Taking advantage of the hot weather, I bought some basil plants and have left them outside to soak up the sunshine. They are thriving. The nasturtium in my hanging basket did well until a plague of blackfly decimated several areas of the plant. I've removed it and isolated it, waiting for some nice insects to do their work and eat the damn things. It's true, I've been neglecting it somewhat and not watering it thoroughly. The golden thyme in the same basket thrives and has sprouted some small purple flowers.

I planted some black peas because I was fed up of the jar of dried peas sitting around doing nothing. They are also known as maple peas or Carlin peas. They are very hardy and used to the cool, wet Lancashire climate. The peas aren't really suitable for eating raw or lightly cooked; they are more suited to being boiled or made into pease pudding. However, the young pods can be used like mange tout. 

Tuesday, 19 June 2012

What to do with leftovers

I am the leftovers effin' QUEEN. The KING, even. I'm the entire goddamn monarchy.
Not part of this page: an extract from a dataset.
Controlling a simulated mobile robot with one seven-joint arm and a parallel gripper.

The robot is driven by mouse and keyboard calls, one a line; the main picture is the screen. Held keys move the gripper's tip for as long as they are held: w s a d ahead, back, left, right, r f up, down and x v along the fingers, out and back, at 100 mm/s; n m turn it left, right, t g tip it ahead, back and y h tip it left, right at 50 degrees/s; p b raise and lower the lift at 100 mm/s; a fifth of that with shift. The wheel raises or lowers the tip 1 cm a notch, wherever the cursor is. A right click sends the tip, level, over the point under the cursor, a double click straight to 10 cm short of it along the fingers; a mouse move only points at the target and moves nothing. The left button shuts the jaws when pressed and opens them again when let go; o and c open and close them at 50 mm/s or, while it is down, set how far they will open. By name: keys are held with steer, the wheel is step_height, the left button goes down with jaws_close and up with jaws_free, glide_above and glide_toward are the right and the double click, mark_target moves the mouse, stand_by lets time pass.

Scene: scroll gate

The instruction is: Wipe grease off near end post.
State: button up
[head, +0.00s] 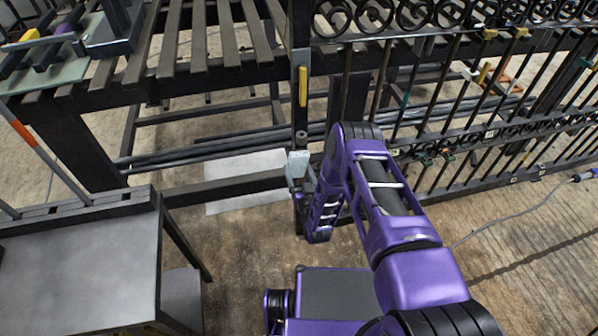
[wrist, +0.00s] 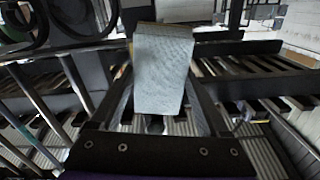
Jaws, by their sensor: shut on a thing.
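The near end post (head: 301,120) is a dark upright bar at the left end of the scroll gate (head: 440,90). A yellow streak (head: 302,86) lies on a lighter plate on its upper part; I take it for the grease. My gripper (head: 299,184) is in front of the post, below the streak. It is shut on a pale grey pad (head: 297,165), which stands upright between the fingers. In the wrist view the pad (wrist: 162,72) fills the middle and has a tan edge on top. It hides what lies behind, so I cannot tell whether it touches the post.
A slatted bench (head: 185,62) stands left of the post, with tools at its far left. A grey-topped table (head: 75,262) is at the lower left. A white sheet (head: 235,168) lies on the floor under the bench. A cable (head: 510,218) crosses the floor at the right.

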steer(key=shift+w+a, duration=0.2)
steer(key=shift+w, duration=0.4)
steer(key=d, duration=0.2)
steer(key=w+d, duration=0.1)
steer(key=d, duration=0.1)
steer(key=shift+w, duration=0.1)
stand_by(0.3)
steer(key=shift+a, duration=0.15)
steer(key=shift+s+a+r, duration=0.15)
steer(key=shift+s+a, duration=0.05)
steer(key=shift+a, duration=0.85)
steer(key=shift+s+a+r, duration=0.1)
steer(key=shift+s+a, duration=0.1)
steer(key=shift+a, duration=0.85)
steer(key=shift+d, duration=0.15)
I'd made some really rubbish houmous for my birthday party. I put too much salt in it, and having run out of chickpeas, tried to abate the saltiness by adding gram flour to the dip. It didn't work too well and added a dry taste to the proceedings. Needless to say, it hardly got touched all evening.

So I made some soup out of it, and with some other leftover ingredients from my party.  This is what I did:

1. Fried some onions in a heavy bottomed-saucepan until browned
2. Chopped up half a red chilli and added it to the onions
3. Fried some finely chopped celery separately, and added to onions and chilli
4. Added houmous to the mix, immediately followed by water to thin it down. Waited until soup was heated through
5. Final stage: stirred in chopped fresh coriander and fresh mint

As the houmous I was using was very well-blended, I added liquid aiming for a thin but creamy consistency. The consistency and texture of your soup will depend on your houmous.

It was good and I am hankering after more.

On a slightly different note, I tried some supermarket houmous recently, from Tesco. I was actually stunned by the taste. It was as salty as Marmite.